J’observe que mes images de synthèse ont un air de famille avec ce que je pourrais faire avec de l’huile et des pinceaux. Je m’en rends compte dans leurs faiblesses qu’elles ne m’aident finalement pas tant à dépasser.

C’est très visible dans une autre image faite à partir de mes souvenirs du trajet vers la mer d’Argod. Je ne suis pas arrivé à distinguer nettement les arbres de la roche au premier plan. Malgré le rendu numérique, la vue reste confuse. Curieusement, l’image en acquiert une facture manuelle. Ce n’est pas le cas de la dernière, comme on peut s’en rendre compte.






Cofarnagh


L'île de Cofarnagh sur la Mer d'Argod

 

Cet après-midi, je me suis amusé à reproduire avec mon modeleur de paysage l’île de Copharnagh, où nous avions accosté en nous rendant dans le Darmir. Je repensais en même temps au rêve de Hammad, à nos conversations sur les langages et à mon vertige en montagne.

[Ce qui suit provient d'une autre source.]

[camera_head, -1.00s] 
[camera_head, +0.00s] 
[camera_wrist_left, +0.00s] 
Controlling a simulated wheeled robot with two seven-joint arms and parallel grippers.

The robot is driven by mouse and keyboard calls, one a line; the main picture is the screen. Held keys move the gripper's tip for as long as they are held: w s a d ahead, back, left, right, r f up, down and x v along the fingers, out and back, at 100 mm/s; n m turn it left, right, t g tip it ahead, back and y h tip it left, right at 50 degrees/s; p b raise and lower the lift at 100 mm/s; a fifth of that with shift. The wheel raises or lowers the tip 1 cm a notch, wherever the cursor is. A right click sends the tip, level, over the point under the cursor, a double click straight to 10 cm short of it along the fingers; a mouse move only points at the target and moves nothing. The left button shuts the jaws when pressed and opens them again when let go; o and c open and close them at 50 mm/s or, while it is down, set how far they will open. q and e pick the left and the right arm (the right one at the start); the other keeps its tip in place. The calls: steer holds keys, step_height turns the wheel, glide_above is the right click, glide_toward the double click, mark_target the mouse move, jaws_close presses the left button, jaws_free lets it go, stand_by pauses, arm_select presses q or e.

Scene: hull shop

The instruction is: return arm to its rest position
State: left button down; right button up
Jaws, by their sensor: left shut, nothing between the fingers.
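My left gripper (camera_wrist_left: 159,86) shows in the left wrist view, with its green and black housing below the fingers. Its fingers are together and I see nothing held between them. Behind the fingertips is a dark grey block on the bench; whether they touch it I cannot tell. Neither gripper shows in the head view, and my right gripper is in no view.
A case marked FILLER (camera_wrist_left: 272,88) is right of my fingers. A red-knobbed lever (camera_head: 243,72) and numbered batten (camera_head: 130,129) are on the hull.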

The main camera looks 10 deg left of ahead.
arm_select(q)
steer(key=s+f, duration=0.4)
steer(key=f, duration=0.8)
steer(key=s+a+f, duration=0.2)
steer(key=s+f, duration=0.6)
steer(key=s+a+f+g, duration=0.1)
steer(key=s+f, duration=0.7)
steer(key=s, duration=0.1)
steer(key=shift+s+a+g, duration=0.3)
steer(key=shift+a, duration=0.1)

« Je me demande comment tu fais pour évaluer si bien les distances sur la mer » m’a demandé Hammad quand nous voguions sur le chemin du retour, « et comment tu parviens à t’orienter sans repère. » Que fait-il du soleil, de l’ombre, de la lune et des étoiles ?

 

J’ai reconstitué l’île de mémoire en me servant de mes notes. Non sans mal, j’ai retrouvé la texture du basalte, fendu la falaise à la souris, étiré le cône de déjection, modelé les alluvions sableuses. Il s’en dégage pourtant une impression tropicale d’île de pirates, étrangère au lieu réel.